== Work required ==
Copy out the lines that have "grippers" in them.

== Data records ==

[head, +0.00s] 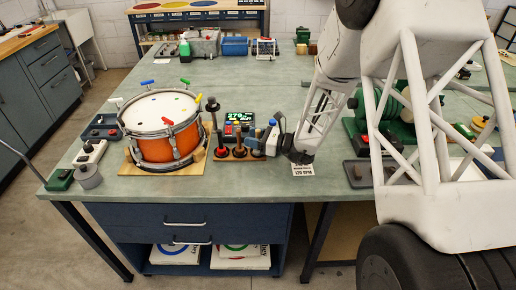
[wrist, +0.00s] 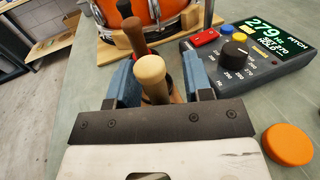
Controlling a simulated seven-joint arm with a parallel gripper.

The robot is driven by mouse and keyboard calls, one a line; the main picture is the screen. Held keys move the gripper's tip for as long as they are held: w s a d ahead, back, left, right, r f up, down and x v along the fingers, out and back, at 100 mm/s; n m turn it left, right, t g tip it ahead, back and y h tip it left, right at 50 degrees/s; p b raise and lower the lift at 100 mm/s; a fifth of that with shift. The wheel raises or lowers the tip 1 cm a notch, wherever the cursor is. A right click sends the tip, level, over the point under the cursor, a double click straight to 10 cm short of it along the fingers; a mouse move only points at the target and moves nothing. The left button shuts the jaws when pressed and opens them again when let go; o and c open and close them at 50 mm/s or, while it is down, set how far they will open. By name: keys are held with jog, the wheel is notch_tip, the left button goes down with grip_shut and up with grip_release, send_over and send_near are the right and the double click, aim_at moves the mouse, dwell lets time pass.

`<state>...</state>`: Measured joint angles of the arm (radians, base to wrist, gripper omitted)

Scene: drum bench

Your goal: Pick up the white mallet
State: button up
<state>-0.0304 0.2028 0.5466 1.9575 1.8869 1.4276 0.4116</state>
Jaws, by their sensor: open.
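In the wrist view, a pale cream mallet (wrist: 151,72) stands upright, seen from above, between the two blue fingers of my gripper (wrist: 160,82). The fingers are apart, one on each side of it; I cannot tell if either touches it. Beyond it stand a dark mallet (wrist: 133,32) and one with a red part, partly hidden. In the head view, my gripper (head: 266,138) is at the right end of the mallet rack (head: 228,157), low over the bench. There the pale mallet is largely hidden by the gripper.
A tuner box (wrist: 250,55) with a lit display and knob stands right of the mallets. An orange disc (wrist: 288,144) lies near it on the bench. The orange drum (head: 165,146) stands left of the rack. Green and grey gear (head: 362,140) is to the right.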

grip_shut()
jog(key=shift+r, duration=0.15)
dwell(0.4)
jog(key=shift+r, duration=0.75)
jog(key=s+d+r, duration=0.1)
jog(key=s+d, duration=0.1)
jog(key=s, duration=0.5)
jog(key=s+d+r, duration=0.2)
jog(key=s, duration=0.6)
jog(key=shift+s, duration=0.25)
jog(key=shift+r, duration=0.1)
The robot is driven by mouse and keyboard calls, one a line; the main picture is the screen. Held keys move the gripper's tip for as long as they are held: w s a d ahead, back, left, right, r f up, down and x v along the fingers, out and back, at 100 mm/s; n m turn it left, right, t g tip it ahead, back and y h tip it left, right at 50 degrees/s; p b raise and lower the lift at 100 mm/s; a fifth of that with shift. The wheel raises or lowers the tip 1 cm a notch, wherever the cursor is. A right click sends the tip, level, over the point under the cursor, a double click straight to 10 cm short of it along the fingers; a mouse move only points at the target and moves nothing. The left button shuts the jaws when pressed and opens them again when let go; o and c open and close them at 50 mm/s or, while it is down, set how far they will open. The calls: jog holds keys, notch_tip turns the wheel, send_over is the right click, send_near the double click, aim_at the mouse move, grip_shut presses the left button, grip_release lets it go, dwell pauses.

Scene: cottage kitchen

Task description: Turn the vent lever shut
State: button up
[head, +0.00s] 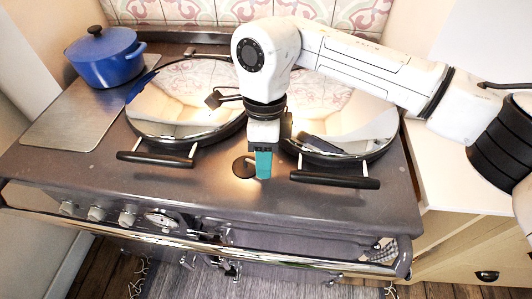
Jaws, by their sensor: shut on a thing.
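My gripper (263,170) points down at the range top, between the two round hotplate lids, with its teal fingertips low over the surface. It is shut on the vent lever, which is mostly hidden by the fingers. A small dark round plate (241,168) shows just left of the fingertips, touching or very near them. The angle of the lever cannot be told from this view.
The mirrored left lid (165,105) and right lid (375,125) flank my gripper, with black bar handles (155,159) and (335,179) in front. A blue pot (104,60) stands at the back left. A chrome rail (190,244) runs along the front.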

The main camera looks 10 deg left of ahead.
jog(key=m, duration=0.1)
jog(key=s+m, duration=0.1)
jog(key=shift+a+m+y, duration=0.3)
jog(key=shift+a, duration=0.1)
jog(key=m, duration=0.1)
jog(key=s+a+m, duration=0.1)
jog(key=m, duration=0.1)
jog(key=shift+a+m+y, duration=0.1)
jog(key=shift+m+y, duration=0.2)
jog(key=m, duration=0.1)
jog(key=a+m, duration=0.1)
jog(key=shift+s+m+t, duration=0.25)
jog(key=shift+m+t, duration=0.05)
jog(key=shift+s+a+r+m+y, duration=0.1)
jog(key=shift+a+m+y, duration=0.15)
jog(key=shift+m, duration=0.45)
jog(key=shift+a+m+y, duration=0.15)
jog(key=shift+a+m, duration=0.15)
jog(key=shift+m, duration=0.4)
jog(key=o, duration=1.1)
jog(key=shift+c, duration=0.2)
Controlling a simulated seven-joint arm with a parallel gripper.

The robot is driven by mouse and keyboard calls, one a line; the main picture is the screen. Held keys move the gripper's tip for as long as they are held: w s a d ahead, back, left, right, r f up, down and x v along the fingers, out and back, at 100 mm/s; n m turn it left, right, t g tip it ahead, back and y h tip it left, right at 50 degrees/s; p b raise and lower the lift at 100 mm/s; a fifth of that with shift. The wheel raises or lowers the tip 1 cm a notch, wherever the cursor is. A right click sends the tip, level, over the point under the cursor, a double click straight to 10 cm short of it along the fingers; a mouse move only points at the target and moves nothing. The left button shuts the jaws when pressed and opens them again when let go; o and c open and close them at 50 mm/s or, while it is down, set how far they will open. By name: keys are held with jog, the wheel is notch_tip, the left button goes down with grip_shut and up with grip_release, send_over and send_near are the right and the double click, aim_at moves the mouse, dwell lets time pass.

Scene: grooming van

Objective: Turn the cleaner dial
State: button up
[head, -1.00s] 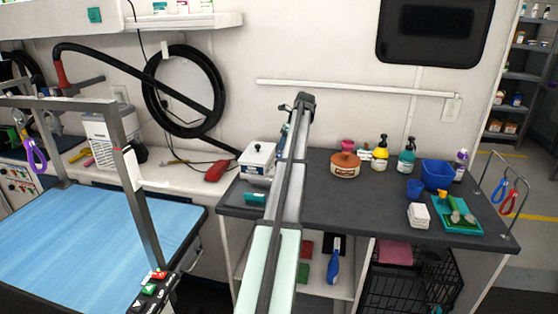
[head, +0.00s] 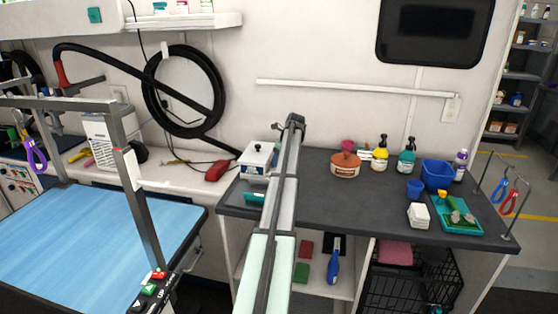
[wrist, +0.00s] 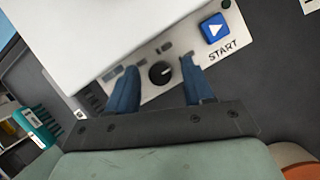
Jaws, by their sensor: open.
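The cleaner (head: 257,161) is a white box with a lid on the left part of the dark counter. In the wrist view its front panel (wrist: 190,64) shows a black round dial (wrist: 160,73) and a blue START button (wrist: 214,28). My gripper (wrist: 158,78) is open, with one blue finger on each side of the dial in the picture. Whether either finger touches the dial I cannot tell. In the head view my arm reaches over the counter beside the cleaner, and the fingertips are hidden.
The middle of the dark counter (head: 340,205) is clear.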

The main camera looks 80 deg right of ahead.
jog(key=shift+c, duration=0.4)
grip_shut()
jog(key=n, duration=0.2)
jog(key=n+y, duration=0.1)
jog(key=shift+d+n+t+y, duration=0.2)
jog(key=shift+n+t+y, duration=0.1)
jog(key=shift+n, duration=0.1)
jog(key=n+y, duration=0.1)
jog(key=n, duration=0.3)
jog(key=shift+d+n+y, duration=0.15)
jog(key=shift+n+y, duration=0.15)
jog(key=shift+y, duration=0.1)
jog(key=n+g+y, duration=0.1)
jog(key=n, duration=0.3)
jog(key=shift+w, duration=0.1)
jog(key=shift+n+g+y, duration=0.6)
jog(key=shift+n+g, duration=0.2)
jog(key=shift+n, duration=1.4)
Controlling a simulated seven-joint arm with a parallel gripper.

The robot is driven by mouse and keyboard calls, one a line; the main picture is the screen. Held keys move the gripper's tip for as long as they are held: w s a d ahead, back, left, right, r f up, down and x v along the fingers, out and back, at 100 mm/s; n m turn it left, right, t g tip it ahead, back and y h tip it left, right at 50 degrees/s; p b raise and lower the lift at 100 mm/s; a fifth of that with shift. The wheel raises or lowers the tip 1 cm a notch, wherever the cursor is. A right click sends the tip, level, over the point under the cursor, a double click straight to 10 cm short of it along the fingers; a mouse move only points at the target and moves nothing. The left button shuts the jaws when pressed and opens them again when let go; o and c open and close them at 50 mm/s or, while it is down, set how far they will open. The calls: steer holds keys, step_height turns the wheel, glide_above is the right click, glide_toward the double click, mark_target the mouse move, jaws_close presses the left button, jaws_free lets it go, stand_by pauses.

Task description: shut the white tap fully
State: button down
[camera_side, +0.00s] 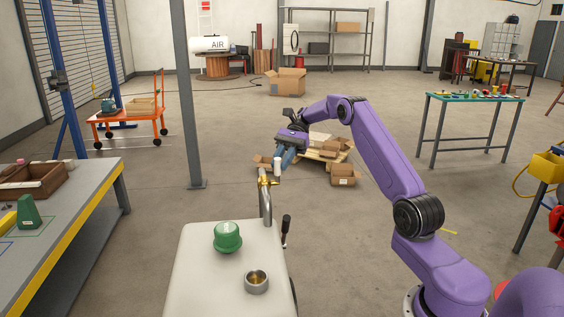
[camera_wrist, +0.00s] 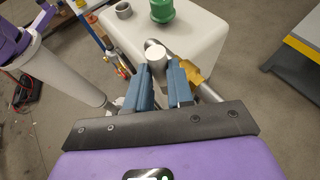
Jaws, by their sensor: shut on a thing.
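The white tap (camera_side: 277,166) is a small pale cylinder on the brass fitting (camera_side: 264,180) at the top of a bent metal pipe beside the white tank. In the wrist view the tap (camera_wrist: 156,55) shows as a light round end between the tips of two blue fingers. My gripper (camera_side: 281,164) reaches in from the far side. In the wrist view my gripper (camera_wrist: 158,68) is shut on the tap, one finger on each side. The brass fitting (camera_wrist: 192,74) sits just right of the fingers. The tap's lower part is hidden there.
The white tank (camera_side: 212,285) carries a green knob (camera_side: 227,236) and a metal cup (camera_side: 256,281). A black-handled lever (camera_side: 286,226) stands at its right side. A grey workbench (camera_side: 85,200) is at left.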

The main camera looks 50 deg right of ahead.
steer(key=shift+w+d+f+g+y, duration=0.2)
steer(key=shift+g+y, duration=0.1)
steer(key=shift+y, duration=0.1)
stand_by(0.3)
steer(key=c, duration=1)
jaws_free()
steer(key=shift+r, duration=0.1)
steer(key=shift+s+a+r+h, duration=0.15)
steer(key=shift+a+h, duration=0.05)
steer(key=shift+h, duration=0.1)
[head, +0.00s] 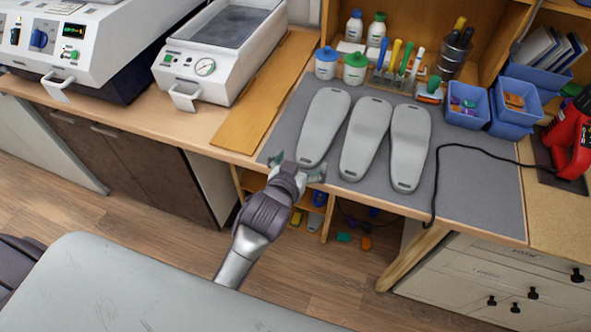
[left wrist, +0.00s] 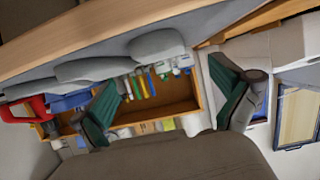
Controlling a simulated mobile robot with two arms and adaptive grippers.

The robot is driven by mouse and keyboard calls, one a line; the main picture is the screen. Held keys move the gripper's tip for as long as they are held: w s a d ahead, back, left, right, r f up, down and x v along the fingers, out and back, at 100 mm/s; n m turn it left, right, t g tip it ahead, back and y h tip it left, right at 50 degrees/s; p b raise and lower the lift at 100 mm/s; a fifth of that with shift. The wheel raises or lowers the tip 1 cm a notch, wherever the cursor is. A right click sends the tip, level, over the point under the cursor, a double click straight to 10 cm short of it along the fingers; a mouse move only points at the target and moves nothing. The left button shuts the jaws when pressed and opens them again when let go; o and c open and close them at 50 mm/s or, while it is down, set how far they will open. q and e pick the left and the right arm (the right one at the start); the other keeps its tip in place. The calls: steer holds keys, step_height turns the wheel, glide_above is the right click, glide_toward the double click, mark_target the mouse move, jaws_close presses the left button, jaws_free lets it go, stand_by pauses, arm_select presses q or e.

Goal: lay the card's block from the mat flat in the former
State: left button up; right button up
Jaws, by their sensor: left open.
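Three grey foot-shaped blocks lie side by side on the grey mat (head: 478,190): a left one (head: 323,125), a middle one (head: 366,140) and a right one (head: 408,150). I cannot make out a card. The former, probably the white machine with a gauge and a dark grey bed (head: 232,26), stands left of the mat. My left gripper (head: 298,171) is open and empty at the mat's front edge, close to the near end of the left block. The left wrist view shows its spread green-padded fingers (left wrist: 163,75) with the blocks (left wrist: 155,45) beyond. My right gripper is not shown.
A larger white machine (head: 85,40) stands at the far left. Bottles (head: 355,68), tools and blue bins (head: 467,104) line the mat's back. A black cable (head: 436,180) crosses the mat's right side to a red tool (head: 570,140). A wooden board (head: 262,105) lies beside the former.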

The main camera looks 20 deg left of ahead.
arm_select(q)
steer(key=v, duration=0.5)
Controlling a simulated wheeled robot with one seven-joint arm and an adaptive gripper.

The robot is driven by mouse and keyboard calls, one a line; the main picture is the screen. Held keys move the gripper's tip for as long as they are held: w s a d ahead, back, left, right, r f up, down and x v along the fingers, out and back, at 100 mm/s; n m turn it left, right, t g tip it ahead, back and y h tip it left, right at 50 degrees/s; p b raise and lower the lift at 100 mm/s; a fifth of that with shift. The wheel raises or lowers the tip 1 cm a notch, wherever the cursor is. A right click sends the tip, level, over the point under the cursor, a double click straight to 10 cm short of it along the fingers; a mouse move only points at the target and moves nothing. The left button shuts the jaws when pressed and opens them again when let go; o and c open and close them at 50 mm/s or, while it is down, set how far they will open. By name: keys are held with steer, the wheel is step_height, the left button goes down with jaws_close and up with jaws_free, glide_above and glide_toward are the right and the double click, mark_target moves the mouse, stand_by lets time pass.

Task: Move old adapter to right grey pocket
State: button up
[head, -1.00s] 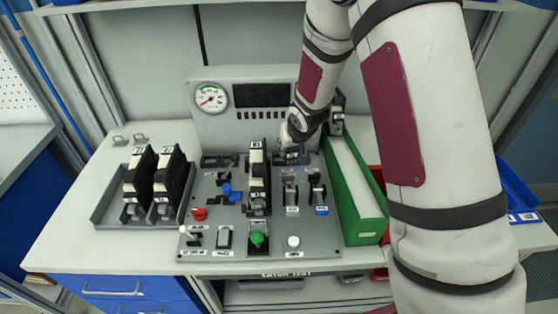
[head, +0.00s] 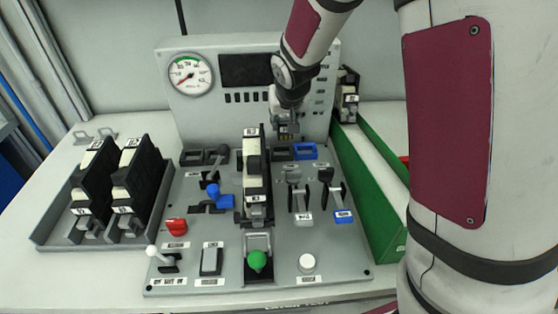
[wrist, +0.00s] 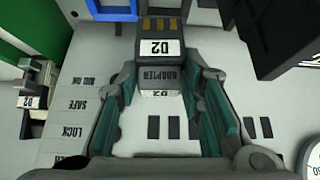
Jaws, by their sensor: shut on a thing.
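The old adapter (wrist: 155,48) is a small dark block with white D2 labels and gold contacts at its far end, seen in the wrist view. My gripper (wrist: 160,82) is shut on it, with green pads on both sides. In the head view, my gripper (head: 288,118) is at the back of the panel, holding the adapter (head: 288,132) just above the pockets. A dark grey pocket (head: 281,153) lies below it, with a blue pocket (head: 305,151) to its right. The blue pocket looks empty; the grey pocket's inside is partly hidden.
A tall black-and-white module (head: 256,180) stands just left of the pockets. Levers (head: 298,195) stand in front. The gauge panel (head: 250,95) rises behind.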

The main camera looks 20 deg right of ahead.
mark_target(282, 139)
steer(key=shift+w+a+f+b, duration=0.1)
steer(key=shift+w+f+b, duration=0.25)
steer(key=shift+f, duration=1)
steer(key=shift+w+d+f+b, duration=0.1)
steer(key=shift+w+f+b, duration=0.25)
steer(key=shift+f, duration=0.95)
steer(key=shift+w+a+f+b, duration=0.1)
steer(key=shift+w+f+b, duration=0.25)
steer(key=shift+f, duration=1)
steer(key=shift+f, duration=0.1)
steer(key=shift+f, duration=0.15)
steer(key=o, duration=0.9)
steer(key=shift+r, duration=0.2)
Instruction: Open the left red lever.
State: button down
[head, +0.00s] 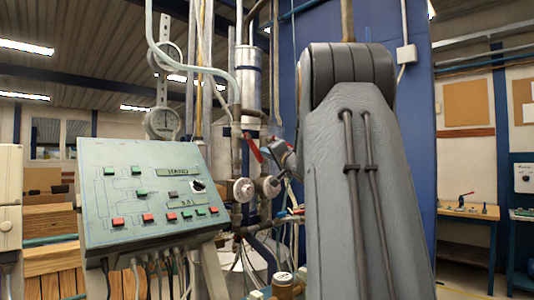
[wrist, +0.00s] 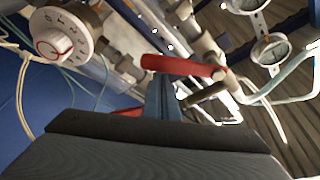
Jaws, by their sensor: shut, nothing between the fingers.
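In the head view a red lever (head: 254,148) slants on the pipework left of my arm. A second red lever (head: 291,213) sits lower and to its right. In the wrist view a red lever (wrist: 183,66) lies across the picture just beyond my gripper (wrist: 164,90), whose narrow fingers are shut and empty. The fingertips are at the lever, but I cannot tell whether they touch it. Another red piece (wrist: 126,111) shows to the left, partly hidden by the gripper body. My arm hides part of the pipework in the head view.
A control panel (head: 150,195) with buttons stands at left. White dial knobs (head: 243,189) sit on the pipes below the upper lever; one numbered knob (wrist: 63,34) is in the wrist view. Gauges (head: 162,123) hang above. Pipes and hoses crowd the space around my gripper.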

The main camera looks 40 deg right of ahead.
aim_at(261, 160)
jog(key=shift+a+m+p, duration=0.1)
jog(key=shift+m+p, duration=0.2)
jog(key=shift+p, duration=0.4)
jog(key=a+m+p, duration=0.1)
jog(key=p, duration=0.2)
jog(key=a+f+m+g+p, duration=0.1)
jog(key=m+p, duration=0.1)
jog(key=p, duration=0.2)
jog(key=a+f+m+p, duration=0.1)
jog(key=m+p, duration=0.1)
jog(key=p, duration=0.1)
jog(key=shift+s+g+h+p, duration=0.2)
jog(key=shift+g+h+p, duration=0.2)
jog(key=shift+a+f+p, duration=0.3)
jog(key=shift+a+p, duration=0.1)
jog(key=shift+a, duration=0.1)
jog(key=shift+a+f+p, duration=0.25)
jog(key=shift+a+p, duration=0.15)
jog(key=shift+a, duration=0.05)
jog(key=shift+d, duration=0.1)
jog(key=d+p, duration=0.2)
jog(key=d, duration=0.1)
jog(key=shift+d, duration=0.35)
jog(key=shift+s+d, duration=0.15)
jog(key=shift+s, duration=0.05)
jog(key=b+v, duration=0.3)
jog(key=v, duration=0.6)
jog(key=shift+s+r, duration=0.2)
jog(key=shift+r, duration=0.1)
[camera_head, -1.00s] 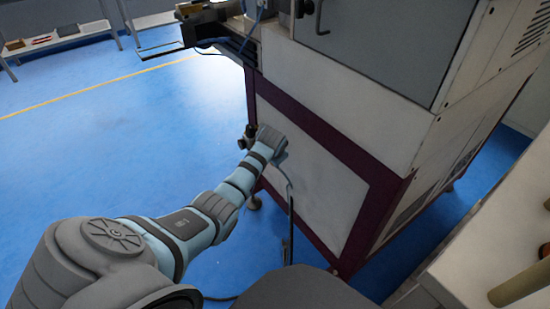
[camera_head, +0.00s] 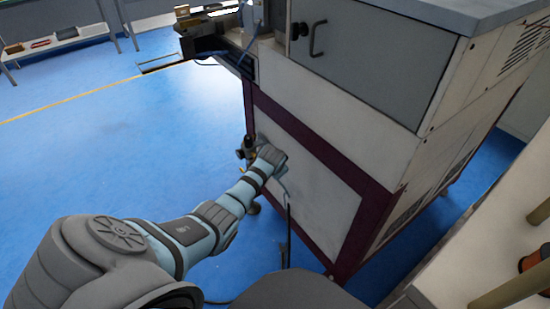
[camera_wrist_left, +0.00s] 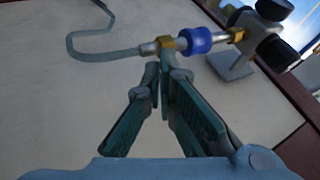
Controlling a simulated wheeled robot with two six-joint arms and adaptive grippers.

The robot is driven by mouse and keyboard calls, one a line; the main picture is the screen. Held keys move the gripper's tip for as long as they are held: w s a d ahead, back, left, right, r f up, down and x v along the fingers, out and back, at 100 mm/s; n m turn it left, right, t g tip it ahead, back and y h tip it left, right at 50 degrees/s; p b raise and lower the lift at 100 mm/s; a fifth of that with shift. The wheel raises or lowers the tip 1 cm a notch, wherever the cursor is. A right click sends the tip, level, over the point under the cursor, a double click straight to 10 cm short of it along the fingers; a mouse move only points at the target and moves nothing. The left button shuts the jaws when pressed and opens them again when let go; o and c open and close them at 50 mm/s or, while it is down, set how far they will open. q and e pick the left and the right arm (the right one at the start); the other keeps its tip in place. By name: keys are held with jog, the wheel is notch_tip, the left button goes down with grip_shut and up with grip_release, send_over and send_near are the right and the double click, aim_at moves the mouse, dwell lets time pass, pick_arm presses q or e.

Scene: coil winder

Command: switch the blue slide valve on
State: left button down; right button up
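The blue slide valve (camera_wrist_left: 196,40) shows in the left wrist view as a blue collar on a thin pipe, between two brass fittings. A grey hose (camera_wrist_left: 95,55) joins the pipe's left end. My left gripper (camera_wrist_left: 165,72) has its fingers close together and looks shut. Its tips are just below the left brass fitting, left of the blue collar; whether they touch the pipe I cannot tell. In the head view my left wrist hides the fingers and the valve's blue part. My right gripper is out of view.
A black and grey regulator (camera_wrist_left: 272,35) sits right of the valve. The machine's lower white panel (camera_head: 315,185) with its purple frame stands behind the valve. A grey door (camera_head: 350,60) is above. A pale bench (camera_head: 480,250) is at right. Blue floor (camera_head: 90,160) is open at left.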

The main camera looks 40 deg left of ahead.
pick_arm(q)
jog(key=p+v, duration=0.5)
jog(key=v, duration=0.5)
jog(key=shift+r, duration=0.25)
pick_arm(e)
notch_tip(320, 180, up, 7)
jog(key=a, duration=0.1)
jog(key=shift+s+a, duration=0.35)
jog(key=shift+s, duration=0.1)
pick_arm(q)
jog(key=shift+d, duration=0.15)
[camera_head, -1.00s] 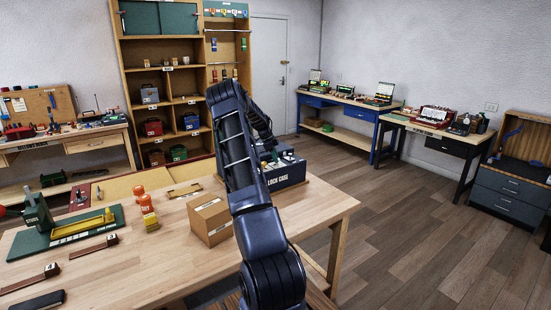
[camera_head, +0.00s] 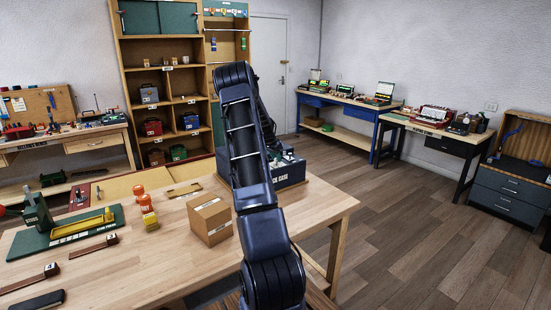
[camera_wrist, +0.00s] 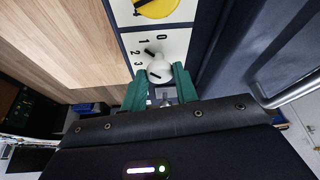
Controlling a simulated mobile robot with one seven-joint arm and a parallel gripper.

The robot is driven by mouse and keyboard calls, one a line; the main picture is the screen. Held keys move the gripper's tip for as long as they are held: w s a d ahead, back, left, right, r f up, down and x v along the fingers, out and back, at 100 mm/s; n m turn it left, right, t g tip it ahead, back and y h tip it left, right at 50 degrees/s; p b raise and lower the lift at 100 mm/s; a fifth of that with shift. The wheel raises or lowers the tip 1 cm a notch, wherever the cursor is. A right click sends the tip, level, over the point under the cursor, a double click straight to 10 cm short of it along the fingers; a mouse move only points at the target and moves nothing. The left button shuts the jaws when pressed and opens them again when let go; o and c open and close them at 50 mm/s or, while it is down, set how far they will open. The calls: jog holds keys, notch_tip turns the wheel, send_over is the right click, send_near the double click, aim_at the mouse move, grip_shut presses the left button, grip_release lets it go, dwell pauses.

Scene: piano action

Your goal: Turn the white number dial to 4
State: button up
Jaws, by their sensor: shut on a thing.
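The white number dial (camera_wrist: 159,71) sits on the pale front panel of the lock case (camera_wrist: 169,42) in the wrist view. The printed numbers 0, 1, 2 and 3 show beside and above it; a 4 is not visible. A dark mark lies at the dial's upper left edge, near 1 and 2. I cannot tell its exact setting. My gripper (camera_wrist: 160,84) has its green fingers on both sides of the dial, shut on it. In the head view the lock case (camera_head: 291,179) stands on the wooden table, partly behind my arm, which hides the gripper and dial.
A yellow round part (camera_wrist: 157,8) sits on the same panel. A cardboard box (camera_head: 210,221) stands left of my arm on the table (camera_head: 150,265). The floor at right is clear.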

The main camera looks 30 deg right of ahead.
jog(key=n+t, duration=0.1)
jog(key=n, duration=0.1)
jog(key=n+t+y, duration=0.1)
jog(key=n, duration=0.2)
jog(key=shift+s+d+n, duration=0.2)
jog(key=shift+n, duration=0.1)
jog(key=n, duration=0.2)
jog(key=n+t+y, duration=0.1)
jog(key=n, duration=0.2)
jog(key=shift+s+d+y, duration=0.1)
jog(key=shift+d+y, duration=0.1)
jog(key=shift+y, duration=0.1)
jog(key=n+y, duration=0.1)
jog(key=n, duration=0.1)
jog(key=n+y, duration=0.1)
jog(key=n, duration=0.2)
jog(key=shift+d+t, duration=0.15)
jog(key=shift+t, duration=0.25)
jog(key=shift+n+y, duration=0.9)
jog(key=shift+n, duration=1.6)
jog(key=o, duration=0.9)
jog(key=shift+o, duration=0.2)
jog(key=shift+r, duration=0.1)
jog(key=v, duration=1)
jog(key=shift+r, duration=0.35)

== Solution ==
Controlling a simulated mobile robot with two arms and adaptive grippers.
Controlling a simulated wheeled robot with two six-joint arms and adaptive grippers.

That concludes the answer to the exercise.